* _REQUIRED TASK_:
Starting at the line with "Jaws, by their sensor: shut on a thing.", transcribe each line through the final one, both included, and add nothing.
Begin
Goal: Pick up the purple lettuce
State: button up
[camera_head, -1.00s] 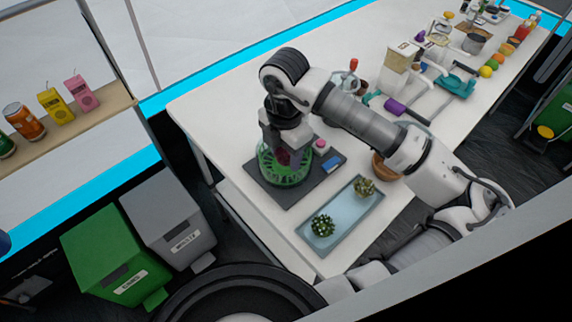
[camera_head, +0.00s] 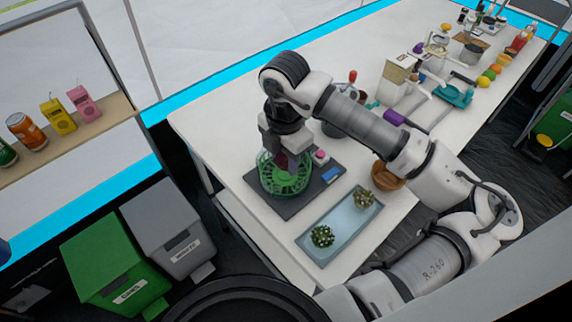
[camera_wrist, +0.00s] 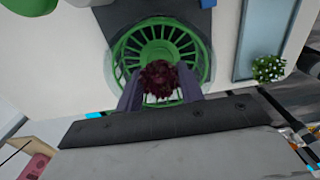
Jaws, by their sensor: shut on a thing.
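The purple lettuce (camera_wrist: 160,80) is a dark red-purple leafy clump between the two fingers of my gripper (camera_wrist: 160,92). My gripper is shut on it, with a finger against each side. The green slotted basket (camera_wrist: 187,45) lies right behind the lettuce in the wrist view. In the head view my gripper (camera_head: 285,162) points down into the green basket (camera_head: 284,185), and only a small dark purple patch of the lettuce (camera_head: 292,162) shows there. I cannot tell whether the lettuce touches the basket.
The basket stands on a dark grey board (camera_head: 325,184) with a pink item (camera_head: 320,157) and a blue item (camera_head: 331,175). A pale blue tray (camera_head: 340,228) holds two small plants. A brown bowl (camera_head: 388,174) stands right of them. The table's left part (camera_head: 215,125) is clear.

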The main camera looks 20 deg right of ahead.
End
* _EXPECTED ANSWER_:
Jaws, by their sensor: shut on a thing.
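The purple lettuce (camera_wrist: 160,80) is a dark red-purple leafy clump between the two fingers of my gripper (camera_wrist: 160,92). My gripper is shut on it, with a finger against each side. The green slotted basket (camera_wrist: 187,45) lies right behind the lettuce in the wrist view. In the head view my gripper (camera_head: 285,162) points down into the green basket (camera_head: 284,185), and only a small dark purple patch of the lettuce (camera_head: 292,162) shows there. I cannot tell whether the lettuce touches the basket.
The basket stands on a dark grey board (camera_head: 325,184) with a pink item (camera_head: 320,157) and a blue item (camera_head: 331,175). A pale blue tray (camera_head: 340,228) holds two small plants. A brown bowl (camera_head: 388,174) stands right of them. The table's left part (camera_head: 215,125) is clear.

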The main camera looks 20 deg right of ahead.

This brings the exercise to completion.